Oleh: Khairil Miswar

Bireuen, 05 September 2016

Mesjid Muhammadiyah Bireuen

Kita dilahirkan dari rahim berbeda. Kita hidup dan dibesarkan di lingkungan yang berbeda. Kita belajar dari guru yang berbeda. Kita memiliki tingkat kecerdasan berbeda. Kita memiliki emosi yang berbeda. Dan segudang perbedaan telah melingkar, tidak ada pintu keluar. Lantas kenapa kita risih dengan perbedaan? Kenapa tidak kita nikmati saja perbedaan itu? Bukankah perbedaan itu satu keniscayaan? Karena perbedaan itulah kita dituntut untuk saling mengenal – mengenal sesuatu yang berbeda dari diri kita.

Term aku dan kita dihadapkan dengan term dia dan mereka adalah satu penandasan bahwa term itu lahir tersebab adanya perbedaan. Sekiranya perbedaan itu tidak ada, maka sungguh hanya ada “aku”, tanpa kita, kami, dia dan mereka. Tentu ini mustahil! Kita adalah makhluk sosial yang saling membutuhkan satu sama lain. Untuk bisa lahir saja kita membutuhkan seorang ibu. Tanpa “bantuan” ayah, ibu pun tidak akan mampu melahirkan kita.
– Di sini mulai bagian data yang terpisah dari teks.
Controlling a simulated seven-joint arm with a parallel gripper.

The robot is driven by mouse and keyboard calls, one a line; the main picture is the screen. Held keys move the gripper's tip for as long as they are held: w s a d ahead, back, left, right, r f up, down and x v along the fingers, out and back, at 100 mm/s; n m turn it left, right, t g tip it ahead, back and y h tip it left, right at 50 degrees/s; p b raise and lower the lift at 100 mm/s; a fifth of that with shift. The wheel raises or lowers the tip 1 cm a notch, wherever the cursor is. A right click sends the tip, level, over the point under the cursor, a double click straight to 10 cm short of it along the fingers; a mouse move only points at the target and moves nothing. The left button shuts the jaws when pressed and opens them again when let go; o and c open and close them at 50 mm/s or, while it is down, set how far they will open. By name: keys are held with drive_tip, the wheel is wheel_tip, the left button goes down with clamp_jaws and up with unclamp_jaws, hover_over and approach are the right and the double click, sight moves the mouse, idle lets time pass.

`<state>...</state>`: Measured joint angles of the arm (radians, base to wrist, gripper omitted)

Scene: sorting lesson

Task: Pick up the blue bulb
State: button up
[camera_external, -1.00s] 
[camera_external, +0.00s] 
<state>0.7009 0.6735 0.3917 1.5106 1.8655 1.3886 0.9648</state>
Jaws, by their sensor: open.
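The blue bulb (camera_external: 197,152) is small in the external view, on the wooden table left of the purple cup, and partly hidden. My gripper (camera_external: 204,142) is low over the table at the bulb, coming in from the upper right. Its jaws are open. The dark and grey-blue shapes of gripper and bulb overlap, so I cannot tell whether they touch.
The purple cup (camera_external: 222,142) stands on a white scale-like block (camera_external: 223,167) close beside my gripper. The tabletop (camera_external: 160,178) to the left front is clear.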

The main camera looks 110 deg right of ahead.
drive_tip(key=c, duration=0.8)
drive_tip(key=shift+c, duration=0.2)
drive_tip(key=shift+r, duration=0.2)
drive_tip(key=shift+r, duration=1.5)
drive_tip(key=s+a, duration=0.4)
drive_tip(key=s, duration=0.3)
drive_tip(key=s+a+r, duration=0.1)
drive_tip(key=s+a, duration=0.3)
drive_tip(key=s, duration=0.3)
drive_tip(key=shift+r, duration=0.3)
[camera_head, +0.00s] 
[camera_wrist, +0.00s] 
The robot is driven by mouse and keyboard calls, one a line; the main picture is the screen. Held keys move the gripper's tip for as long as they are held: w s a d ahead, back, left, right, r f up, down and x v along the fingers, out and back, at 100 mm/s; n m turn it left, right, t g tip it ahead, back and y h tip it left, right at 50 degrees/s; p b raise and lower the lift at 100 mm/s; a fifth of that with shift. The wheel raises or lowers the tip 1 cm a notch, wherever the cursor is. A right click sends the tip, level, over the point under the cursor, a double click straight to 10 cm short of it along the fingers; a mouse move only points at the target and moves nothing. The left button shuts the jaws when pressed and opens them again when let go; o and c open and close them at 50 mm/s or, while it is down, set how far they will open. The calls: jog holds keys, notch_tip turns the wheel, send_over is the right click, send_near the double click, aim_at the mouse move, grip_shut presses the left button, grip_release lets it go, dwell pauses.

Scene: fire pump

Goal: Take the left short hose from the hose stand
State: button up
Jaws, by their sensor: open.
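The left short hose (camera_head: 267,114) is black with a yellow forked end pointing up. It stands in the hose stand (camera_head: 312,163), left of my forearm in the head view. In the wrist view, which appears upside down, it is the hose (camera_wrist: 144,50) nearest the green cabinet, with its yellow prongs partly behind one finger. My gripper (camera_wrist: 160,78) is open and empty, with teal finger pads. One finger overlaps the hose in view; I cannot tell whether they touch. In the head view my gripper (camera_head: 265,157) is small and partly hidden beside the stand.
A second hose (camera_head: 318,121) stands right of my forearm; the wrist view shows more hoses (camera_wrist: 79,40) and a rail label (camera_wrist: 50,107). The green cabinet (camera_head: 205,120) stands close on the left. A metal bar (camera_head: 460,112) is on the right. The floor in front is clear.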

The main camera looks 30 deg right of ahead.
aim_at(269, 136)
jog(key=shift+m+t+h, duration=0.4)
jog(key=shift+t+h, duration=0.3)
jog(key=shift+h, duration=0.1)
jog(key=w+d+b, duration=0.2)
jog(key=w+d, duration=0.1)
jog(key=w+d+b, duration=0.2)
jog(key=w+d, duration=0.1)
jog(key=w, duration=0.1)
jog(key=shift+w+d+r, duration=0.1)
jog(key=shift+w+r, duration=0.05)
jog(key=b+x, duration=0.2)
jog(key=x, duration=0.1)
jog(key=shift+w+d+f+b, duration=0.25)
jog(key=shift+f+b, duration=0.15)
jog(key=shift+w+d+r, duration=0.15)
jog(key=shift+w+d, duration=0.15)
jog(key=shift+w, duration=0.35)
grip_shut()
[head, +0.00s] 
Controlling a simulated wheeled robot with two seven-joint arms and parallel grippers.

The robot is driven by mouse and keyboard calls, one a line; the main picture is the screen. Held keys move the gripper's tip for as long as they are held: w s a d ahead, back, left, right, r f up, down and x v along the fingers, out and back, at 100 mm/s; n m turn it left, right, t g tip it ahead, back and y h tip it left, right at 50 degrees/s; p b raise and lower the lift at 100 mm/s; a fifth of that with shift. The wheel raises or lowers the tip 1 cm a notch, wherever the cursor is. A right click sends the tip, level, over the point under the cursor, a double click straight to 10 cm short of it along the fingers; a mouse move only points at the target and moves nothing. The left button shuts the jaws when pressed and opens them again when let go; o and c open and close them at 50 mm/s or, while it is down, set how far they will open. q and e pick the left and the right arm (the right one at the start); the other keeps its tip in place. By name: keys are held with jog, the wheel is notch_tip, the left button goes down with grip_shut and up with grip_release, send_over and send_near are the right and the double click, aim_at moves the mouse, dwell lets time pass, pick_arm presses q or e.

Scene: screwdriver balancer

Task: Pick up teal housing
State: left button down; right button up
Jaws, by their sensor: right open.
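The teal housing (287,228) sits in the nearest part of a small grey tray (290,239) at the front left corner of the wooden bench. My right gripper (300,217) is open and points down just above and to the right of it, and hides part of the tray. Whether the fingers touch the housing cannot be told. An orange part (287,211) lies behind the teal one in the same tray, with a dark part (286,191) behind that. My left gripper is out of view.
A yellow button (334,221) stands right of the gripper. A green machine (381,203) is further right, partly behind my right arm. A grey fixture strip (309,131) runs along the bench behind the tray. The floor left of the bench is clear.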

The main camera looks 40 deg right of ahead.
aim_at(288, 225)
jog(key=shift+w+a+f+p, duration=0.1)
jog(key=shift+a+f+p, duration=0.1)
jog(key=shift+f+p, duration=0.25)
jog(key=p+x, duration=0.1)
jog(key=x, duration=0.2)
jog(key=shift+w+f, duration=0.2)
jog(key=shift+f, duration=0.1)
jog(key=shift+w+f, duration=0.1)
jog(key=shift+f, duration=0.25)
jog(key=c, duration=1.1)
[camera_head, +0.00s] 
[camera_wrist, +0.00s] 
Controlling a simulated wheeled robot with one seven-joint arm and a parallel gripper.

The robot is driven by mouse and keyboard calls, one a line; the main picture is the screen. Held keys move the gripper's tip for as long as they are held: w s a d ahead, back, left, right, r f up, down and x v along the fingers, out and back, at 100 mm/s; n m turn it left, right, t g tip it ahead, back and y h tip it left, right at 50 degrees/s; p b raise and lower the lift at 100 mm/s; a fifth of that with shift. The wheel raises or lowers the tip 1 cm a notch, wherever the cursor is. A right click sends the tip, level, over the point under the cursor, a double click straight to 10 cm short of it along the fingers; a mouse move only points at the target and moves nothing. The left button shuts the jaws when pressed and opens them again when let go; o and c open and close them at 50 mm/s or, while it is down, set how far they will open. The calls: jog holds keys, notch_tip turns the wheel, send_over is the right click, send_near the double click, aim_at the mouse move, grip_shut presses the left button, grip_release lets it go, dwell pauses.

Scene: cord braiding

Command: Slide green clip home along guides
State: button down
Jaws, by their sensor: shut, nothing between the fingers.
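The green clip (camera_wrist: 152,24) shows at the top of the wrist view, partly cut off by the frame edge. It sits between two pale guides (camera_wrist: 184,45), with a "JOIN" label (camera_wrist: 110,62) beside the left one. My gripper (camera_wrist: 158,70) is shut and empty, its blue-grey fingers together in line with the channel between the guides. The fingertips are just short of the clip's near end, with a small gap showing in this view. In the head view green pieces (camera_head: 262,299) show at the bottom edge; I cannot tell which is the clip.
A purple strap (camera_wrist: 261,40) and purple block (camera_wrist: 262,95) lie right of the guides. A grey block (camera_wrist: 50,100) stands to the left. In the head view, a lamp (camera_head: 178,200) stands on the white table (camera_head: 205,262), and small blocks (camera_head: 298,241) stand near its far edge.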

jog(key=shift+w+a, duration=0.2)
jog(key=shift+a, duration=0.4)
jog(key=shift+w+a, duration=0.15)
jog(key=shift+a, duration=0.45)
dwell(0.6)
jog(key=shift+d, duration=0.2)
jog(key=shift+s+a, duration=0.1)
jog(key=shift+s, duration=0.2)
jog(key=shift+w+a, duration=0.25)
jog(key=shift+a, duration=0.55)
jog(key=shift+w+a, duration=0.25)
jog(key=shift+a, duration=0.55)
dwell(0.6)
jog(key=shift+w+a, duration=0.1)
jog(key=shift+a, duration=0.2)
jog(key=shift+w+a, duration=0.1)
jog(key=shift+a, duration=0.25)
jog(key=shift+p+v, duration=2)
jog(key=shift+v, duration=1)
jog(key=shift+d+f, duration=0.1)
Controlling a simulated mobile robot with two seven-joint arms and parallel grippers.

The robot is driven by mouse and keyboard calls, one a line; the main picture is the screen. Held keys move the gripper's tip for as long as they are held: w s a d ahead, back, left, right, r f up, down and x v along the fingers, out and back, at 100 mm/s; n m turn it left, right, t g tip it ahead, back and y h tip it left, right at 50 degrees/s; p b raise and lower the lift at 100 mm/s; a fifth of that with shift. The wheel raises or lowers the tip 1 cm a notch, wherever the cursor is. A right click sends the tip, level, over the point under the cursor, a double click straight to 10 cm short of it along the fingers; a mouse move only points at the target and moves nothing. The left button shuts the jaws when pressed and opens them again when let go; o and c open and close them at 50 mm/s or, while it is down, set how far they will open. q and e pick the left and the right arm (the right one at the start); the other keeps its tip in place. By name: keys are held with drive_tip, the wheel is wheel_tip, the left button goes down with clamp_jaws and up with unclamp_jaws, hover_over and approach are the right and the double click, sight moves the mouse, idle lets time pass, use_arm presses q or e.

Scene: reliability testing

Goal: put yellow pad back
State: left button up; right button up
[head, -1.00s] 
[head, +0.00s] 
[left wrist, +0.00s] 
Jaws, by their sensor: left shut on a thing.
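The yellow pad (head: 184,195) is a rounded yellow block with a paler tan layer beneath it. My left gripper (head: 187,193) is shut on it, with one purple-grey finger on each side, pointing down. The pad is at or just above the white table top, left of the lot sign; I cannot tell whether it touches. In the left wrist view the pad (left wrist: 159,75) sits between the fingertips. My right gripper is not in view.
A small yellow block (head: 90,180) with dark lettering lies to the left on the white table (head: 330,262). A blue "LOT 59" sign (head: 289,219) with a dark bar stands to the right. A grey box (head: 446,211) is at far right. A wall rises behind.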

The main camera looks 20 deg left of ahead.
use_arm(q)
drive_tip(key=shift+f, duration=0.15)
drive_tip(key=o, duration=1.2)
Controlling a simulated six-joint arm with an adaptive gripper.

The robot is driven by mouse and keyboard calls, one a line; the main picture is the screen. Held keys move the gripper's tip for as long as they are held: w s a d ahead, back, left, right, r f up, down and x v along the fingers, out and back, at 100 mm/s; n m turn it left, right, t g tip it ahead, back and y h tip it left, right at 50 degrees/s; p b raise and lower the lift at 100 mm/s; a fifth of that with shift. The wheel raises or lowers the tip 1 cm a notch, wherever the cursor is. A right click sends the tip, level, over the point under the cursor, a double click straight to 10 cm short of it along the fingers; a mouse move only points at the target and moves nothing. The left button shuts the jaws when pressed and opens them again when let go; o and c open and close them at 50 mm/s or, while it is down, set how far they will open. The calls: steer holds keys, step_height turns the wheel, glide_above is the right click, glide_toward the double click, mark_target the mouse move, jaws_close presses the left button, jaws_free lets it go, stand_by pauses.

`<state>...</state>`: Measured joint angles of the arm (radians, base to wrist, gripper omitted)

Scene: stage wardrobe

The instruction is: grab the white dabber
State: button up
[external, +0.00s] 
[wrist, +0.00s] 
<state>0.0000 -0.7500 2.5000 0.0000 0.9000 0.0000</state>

Tersebab itu tidak ada “Aku” yang absolut, kecuali Tuhan.

Perbedaan dan Toleransi

Islam adalah agama yang rahmatan lil ‘alamin. Saya yakin kita semua sepakat dengan statemen ini – bahkan Alquran “bersaksi” akan “kredo” ini. Dengan demikian, adalah naif ketika ada muslim yang menjadikan Islam sebagai alat untuk “merusak” sekalian alam. Jika pun ada, maka entitas Keislamannya wajib dipertanyakan. Mungkin saja dia hanya menjadi muslim simbolik yang dalam waktu bersamaan sedang mengaburkan substansi Islam itu sendiri. Jika sudah begini, maka term munafik adalah satu-satunya gelar yang layak disandang. Betapa tidak, dia telah menujukkan wajah muslim, tetapi berperilaku mulhid.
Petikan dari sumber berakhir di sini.